Tv shows make it really hard to build cars for people. A runner driver that looks like it drove out of the factory is not that hard to put together, I guess. But I never want it to look like the factory. I want it to have hidden wires. I want it to have the hose clamps hidden. I want it to have the coolant and a/c hoses tucked. I want the extra stuff removed. I want the firewall plate to have the same curves as the factory stamps do. And I want my customers to want the same thing. The Fairway 55 and fairway 70 aren't 150 hour cars.. That's for sure. I feel like an ass lookin back over some of the times I put up. Sorry guys. I guess I should keep my fingers off the keyboard after midnight. |
I have personally done virtually everything on your list and while I'm not an overly experienced mechanic/shop owner, I can that that list is quite extensive and will take several months at best. I gave myself a year to do all of those things and I had all the parts ready for me!
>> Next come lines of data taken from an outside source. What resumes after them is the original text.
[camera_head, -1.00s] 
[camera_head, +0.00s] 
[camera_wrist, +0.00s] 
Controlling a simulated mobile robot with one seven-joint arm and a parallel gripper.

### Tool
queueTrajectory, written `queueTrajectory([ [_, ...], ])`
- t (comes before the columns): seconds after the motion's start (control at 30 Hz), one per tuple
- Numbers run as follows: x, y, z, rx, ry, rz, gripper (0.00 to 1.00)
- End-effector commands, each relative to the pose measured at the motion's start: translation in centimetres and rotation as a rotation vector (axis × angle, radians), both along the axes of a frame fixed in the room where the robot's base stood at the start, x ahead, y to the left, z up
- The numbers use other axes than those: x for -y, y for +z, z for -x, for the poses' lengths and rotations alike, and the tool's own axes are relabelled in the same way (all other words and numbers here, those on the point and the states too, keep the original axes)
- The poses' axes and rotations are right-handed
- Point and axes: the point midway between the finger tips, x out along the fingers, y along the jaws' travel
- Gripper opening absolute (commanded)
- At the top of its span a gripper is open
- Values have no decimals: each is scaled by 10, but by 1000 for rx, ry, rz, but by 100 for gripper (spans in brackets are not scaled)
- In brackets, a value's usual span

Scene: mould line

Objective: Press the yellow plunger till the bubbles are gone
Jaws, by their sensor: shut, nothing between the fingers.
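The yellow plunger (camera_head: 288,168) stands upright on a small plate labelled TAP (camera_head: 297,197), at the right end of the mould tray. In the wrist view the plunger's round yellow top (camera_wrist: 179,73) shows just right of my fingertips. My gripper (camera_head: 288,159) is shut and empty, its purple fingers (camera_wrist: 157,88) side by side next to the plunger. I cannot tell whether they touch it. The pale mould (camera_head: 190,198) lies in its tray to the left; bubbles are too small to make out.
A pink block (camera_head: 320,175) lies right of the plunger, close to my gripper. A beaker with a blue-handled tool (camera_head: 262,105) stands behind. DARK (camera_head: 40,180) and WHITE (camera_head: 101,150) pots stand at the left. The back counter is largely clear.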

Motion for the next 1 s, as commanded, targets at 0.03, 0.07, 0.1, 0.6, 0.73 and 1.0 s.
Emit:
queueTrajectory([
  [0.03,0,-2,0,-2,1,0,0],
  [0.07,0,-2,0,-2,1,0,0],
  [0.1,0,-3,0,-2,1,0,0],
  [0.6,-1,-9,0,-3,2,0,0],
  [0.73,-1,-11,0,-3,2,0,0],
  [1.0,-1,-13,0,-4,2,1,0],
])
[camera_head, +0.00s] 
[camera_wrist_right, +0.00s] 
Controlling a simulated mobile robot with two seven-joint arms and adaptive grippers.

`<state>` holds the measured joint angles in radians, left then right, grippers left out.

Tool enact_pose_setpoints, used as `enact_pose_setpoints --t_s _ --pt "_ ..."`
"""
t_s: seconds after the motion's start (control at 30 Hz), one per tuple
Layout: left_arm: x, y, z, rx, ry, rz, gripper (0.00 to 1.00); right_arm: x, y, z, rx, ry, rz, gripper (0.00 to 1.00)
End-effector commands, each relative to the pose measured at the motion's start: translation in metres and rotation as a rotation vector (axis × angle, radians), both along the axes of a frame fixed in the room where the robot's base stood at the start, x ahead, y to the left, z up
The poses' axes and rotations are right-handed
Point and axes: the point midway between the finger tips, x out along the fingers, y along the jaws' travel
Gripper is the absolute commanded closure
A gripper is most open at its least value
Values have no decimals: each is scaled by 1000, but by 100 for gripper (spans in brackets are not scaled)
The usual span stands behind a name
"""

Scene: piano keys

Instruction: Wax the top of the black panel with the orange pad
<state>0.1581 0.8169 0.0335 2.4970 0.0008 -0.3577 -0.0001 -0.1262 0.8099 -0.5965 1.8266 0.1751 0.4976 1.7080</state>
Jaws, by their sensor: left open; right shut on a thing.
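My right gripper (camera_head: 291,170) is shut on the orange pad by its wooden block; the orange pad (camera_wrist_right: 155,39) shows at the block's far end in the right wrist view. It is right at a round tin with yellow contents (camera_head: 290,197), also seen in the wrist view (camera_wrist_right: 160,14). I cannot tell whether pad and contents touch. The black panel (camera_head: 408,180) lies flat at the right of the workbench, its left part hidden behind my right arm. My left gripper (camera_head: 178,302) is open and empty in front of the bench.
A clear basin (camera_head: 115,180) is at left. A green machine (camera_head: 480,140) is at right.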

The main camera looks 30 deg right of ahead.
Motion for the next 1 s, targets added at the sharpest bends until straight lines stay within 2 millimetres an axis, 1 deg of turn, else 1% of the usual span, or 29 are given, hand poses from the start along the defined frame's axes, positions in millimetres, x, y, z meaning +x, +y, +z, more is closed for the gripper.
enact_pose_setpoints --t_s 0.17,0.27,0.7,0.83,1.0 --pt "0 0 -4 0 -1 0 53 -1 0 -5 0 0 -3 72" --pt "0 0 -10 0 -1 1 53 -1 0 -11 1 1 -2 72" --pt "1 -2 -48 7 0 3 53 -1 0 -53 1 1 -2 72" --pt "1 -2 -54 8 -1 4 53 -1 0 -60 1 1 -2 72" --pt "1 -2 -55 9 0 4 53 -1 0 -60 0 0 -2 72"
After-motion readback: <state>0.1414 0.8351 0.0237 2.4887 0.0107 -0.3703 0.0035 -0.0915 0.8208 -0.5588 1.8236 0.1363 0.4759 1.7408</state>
Even if you had one dedicated tech on it for 40hrs a week (which they won't) it will be 3-4 months easily. Example... Mini tubs look sooooo easy right? Minimum 40hrs of labor for a competent tech, longer if they do it 'nice'. Let's not forget that once everything is nicely finished, guess what? Add another 20+ hours into making sure everything actually works. It just doesn't plug-in and bingo-bango, magic! The engine will need tuning, AC will need to be charged and tested, suspension will need adjusting and fine tuning, then suddenly someone will notice that the dome light doesn't work... Now, that can be a 4-5 hour job if a wiring problem occurs and you need to remove pieces. This isn't a big jigsaw puzzle that neatly fits together and you're done. Just because the description says it will fit a Camaro, doesn't mean it will right out of the box. I can't tell you how many hours I've had to modify parts to get them to fit just right. Is that a bad design? Hell no! That's the world of custom cars. That's hot rodding... and time. I've been around long enough in the custom car world to know that whatever estimate you get... Instantly double it for time and cost. That's just how it goes. |
1 Most good shops are labor X hours + materials
2 No Reputable Shop has that short of a wait for a job of this size. 3 Do more homework on shops. There is a massive difference between quality and zip screws and duct tape. Roger, Greg and Blake thanks for the good advice. |
What shop is it?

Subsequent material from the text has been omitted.